── Data ──

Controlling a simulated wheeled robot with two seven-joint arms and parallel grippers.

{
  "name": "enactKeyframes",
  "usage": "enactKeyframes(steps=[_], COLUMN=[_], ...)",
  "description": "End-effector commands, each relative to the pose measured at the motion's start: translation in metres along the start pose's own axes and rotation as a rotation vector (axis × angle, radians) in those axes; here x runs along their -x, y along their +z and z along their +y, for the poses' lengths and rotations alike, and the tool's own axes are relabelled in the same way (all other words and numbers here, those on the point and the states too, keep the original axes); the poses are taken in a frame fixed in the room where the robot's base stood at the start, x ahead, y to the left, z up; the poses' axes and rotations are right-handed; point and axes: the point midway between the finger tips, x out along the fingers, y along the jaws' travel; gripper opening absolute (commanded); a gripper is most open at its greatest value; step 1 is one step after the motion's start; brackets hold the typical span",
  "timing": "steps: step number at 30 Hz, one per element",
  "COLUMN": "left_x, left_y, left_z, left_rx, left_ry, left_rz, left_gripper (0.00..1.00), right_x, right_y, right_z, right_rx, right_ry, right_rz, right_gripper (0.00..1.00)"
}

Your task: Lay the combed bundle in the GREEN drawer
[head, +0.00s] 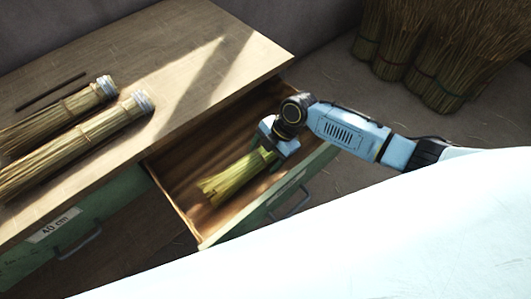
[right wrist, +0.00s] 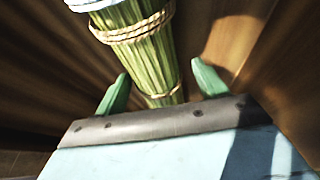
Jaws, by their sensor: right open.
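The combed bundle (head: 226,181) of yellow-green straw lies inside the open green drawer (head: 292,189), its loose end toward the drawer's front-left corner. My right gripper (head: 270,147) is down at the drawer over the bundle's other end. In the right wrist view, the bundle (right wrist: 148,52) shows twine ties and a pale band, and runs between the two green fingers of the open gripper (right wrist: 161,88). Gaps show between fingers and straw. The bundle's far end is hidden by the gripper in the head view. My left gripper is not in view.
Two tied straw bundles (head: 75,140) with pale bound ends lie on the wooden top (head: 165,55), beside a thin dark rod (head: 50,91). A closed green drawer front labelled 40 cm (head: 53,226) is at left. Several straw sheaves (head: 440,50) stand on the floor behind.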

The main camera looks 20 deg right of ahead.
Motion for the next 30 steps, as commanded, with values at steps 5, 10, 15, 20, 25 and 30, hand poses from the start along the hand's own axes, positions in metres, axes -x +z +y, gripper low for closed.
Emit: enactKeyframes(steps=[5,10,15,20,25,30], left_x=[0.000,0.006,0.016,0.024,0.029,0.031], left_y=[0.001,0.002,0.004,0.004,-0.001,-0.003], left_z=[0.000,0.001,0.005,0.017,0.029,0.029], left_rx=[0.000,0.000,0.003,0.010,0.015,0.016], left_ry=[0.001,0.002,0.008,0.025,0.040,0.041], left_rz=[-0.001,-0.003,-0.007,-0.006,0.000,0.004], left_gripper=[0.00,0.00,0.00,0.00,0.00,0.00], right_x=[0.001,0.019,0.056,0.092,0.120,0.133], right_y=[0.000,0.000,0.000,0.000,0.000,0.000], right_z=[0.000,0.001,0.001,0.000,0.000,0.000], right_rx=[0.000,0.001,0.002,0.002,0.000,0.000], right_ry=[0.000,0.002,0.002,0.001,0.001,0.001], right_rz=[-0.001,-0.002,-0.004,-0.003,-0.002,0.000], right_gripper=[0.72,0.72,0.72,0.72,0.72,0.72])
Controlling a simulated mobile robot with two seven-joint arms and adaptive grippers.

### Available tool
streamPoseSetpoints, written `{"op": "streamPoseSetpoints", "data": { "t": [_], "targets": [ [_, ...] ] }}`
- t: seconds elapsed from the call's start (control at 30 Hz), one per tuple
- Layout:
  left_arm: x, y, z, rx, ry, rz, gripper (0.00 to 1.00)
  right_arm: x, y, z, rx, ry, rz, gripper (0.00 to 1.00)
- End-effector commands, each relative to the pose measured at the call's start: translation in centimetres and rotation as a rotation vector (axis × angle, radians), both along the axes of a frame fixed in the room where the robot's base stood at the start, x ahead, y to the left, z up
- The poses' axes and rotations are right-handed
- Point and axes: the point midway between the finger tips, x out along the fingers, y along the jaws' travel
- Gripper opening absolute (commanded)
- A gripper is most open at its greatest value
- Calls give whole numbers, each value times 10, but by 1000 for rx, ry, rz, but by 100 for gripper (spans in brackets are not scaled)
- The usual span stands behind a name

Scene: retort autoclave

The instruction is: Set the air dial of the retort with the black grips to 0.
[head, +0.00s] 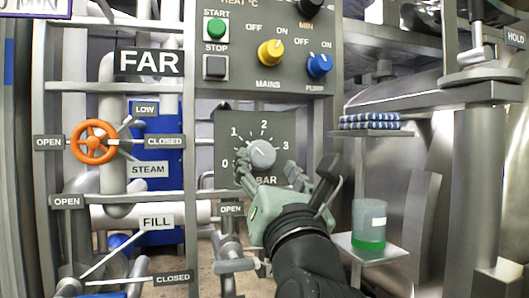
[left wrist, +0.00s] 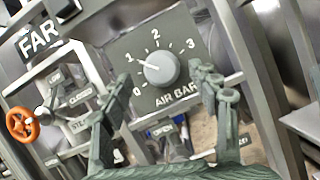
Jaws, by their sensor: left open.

───
── Data ──

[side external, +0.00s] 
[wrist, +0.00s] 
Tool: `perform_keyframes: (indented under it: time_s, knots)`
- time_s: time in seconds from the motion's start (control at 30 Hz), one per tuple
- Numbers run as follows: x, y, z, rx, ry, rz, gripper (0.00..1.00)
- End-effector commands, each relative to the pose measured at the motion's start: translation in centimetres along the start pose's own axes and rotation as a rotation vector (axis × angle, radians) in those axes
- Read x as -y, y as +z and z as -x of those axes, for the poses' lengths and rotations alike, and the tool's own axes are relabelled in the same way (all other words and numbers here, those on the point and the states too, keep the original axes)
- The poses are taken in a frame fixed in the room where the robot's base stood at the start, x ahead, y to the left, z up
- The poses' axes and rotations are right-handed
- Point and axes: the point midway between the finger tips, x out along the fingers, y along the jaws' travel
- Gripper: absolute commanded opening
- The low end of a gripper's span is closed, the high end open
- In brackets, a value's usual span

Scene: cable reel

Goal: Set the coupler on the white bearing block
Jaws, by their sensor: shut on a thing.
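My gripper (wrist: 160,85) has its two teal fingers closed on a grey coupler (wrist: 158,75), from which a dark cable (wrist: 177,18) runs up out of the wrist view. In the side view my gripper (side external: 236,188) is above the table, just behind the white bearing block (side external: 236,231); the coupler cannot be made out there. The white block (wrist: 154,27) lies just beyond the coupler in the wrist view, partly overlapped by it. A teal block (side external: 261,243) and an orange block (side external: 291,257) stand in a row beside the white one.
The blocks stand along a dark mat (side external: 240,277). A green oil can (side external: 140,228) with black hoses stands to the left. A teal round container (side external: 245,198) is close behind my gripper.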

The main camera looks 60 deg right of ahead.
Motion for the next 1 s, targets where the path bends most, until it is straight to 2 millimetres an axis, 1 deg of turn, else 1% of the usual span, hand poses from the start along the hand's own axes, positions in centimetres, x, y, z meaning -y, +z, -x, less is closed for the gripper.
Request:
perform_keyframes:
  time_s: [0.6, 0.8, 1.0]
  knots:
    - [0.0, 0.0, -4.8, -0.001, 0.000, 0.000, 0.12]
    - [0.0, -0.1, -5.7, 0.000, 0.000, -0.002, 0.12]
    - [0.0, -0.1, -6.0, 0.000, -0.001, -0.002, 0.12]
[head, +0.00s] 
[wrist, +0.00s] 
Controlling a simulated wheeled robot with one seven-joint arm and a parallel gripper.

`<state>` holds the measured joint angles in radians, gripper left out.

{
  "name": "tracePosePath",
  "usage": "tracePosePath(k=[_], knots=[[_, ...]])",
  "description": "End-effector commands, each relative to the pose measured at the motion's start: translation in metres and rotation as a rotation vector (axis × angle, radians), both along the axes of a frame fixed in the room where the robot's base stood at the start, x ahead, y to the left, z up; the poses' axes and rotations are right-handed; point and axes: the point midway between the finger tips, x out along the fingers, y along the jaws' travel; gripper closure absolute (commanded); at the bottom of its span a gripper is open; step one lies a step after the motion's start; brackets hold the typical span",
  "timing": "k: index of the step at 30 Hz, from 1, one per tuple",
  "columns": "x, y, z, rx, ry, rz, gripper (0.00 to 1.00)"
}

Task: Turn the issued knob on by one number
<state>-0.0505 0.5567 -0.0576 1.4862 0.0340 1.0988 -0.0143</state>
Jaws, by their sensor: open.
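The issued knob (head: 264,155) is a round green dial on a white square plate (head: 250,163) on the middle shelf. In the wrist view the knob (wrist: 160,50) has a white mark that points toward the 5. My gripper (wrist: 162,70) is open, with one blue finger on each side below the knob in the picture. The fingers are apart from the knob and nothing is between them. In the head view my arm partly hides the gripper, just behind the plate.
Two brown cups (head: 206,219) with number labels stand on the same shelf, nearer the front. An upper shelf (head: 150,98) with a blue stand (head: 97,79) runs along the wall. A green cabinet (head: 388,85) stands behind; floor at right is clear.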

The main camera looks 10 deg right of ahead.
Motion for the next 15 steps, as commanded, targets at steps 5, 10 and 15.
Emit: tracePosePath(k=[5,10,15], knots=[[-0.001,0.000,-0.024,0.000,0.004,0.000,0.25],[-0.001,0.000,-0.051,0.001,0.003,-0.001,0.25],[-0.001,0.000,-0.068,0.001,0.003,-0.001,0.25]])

───
── Data ──

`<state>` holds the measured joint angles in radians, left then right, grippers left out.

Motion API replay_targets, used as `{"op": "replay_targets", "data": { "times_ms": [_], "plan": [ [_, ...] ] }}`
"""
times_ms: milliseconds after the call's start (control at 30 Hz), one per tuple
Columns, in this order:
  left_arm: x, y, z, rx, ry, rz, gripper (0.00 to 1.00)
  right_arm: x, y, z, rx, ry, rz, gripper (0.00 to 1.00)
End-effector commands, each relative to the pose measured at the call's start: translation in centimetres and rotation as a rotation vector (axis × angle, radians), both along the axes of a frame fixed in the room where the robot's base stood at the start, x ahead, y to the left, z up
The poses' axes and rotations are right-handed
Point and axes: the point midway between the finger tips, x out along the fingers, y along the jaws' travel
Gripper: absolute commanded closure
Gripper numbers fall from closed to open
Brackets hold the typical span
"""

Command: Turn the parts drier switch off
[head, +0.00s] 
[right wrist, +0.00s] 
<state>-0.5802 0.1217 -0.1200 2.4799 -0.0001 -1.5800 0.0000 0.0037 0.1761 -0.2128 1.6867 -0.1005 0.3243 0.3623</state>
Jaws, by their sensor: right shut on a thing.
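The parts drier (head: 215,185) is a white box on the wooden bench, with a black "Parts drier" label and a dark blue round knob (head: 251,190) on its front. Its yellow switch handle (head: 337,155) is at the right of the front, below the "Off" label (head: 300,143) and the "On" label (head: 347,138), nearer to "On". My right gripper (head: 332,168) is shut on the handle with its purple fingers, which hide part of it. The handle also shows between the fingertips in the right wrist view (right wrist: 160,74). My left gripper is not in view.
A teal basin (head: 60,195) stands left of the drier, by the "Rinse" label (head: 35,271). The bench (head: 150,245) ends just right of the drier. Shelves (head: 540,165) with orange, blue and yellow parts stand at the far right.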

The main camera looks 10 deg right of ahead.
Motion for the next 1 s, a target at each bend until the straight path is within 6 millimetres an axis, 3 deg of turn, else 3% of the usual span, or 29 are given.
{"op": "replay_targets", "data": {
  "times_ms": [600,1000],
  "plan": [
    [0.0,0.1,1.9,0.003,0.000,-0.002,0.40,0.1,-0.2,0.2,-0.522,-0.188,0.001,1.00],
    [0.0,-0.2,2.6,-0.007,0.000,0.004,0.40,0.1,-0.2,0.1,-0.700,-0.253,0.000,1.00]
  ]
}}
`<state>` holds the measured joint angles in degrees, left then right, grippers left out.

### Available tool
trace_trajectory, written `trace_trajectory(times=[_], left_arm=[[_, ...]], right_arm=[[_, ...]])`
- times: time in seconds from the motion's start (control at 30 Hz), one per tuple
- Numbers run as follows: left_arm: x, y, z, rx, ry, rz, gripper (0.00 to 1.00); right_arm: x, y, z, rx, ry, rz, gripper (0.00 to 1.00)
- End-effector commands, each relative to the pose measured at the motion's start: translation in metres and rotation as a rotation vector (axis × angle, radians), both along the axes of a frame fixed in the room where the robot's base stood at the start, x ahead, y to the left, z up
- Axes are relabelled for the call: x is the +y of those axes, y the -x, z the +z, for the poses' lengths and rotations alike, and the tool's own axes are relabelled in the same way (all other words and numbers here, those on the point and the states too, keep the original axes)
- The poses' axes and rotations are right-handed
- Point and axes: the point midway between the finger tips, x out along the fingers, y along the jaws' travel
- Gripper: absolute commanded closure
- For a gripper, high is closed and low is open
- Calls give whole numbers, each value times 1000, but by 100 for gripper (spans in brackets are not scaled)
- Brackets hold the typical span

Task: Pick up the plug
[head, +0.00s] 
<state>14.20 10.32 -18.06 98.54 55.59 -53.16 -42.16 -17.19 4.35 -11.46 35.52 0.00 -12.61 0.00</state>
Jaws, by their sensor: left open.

───

Copy every line in the entries above that has the string "arms" in it.

Controlling a simulated wheeled robot with two seven-joint arms and parallel grippers.
Controlling a simulated mobile robot with two seven-joint arms and adaptive grippers.

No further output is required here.